Regente: Carlos Fernando Prazeres

Ernani Aguiar - Instantes II (Prados)

Ernani Aguiar (1950 -) tem obtido um expressivo reconhecimento como compositor, tanto no Brasil como no exterior. Suas obras têm ganhado sucessivas apresentações, gravações, edições e divulgação nos meios de comunicação. Destacam-se na sua produção obras para coro a capella como o “Salmo 150”, obras para diversas formações instrumentais como a série de Meloritmias para instrumentos só, além da Ópera "O Menino Maluquinho” com libreto de Ziraldo. Sua obra intitulada "Quatro Momentos nº 3" já mereceu oito diferentes registros fonográficos. Atualmente é professor de composição e regência da Escola de Música da Universidade Federal do Rio de Janeiro (UFRJ). É membro da Academia Brasileira de Música, ocupando a cadeira no. 4. Destacam-se também obras para orquestra de cordas como as séries "Quatro Momentos" e "Instantes". “Instantes II” baseia-se um evento que há 150 anos acontece na cidade de Prados/MG.

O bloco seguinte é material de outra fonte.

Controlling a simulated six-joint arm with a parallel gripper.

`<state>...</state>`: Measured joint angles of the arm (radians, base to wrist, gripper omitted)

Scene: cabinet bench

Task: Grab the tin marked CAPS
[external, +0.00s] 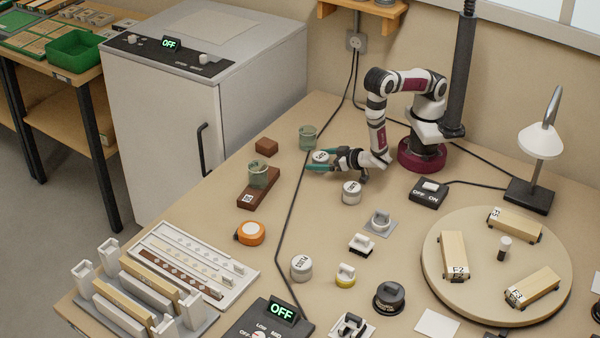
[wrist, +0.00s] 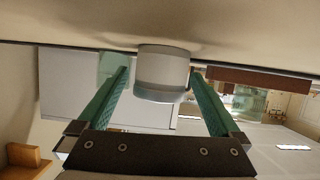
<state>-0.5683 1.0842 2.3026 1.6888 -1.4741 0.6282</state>
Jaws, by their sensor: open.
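Three pale, grey-banded tins with lettered lids stand on the bench. One tin (external: 320,156) is at my gripper (external: 324,163); its label is too small to read for sure. In the wrist view the same tin (wrist: 162,70) stands between the green fingers of my gripper (wrist: 160,78), with a narrow gap on each side. The fingers are open and low near the bench top. A second tin (external: 352,192) stands a little nearer the camera, to the right. A third tin (external: 301,268) stands at the front middle. I cannot surely tell which one reads CAPS.
A green-grey cup (external: 308,137) stands just behind the tin at my gripper. Another cup (external: 258,175) sits on a brown block (external: 252,199) to the left. A black cable (external: 291,211) crosses the bench nearby. A round turntable (external: 450,297) is at the right.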

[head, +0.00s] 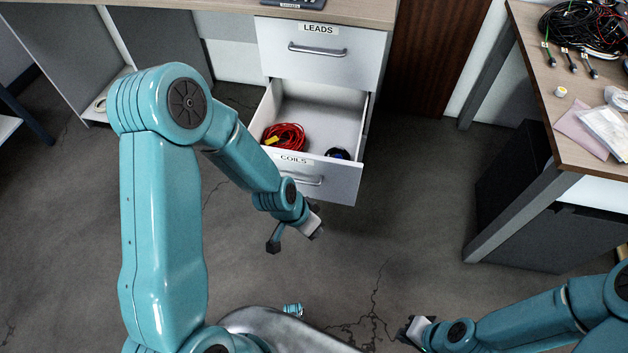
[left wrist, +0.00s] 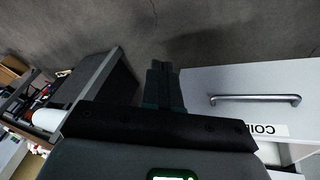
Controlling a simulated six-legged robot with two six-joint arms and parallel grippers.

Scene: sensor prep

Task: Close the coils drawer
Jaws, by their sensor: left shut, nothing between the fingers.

Trata-se do “Boi Mofado”, um evento tradicional nesta cidade em que suas ruas tornam-se passarela para o Boi Charmoso e o Boi Topa-Tudo, representando bairros da cidade. O boi, de armação de taquara, coberto com panos coloridos, sai dançando pelas ruas da cidade, guiado por um toureiro e acompanhado por uma mulinha, também feita de taquara, que é o abre-alas da festa. Animando o desfile, segue um cortejo de músicos com violões, reco-recos, chocalhos e guisas, enquanto o boi dança e investe contra as pessoas na rua. O nome Boi Mofado se deve ao fato deste ficar guardado o ano inteiro, saindo somente nesta época.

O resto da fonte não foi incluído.